Tuesday, April 26, 2016

April 26th – Awed By The Fjord in Kotor

You don't get many more spectacular places to sail into than the picture perfect town of Kotor in Montenegro. It's an impossibly beautiful medieval town that sits at the end of the spectacular Kotor Fjord, surrounded by steep grey mountains that contrast with the deep blues of the waters. You think that you should be in Norway, rather than on the Adriatic.

Actually, the weather for our early morning sail-in was quite Nordic too, as we were buffeted by some freezing blasts of winds blowing down from the mountains. As we stood there shivering, it was strange to think that a week ago, we were sweltering in Sharm El Sheikh. But, if you could get out of the wind, the views were simply awesome – as we sailed serenely up the fjord, making sharp turns to left and right and passing through narrow channels, we saw little church-topped islands, the Venetian campaniles of the little villages that line the fjord, and then, up ahead of us, the perfectly preserved medieval jewel that is Kotor.

Strangely enough, on getting ashore, our first mission was to get out of Kotor and try to get the bus to the little village of Perast, about 8 miles away, around the fjord. We had a strange experience at the bus station as we tried to buy our tickets. The lady wouldn't sell us tickets because she said she didn't know when the bus was coming. Can you give us some indication, we asked? "No, bus is late. Can come any time". Should we wait? "No. Bus not coming soon." So, after pausing for 10 seconds, just as we were walking away, she shouted, "Bus here. Get on now!". These Montenegrin buses appear from nowhere!

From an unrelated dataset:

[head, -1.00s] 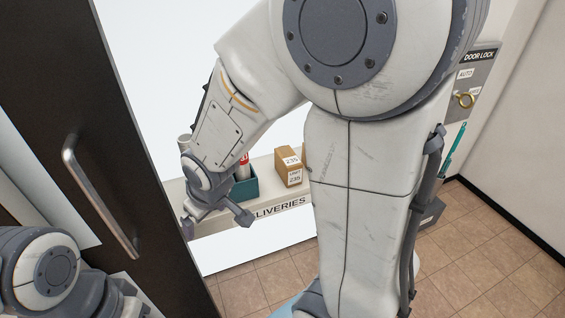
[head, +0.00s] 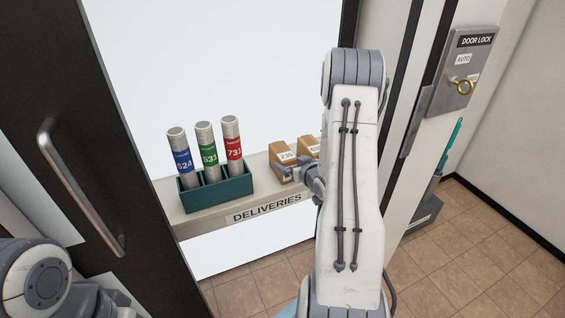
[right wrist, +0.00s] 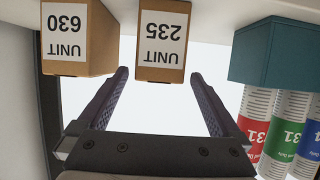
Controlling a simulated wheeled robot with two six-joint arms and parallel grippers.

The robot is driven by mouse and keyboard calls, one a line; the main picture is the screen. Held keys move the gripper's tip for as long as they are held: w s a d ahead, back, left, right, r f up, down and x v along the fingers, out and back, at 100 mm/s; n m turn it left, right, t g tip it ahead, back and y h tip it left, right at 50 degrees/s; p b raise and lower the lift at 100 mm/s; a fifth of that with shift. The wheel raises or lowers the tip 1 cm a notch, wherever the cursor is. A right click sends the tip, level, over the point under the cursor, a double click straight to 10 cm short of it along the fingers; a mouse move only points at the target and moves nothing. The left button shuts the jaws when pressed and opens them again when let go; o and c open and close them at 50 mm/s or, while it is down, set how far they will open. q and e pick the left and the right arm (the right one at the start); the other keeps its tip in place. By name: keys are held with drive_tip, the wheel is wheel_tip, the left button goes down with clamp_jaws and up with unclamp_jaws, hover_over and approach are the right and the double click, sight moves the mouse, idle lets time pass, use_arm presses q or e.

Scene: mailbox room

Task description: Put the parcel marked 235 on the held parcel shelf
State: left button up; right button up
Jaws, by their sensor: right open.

But, peaceful Perast was well worth the journey. There's nothing much there, just a small village of impressive large stone houses that are a relic of the town's time when it was one of the shipping centres of Europe in the 16th and 17th centuries. We went to the small Maritime Museum to find out more, but came out none the wiser, given the almost complete lack of labels on its exhibits. But, like everything in this part of the world, the setting was the thing – with vistas like these, you can see why so many Brits and Russians are buying up holiday homes around the fjord.

So we returned to Kotor for lunch – sitting by that fjord of course – and then undertook the definitive Kotor experience, climbing the 1,300 steps up the steep hillside behind the town, following the line of its ancient fortifications. As my thighs began to burn about a third of the way up, I remembered (a bit too late) that last time I did the climb, I vowed never to do it again.

But, the amazing views kept you going – looking over the red-roof-tiled town of Kotor with the ship docked right next to it, and down that long and beautiful fjord. It really is the most amazing setting for a city. Thankfully, coming down was much easier than going up, but at the end of it all my legs were shaking – I must get in better shape.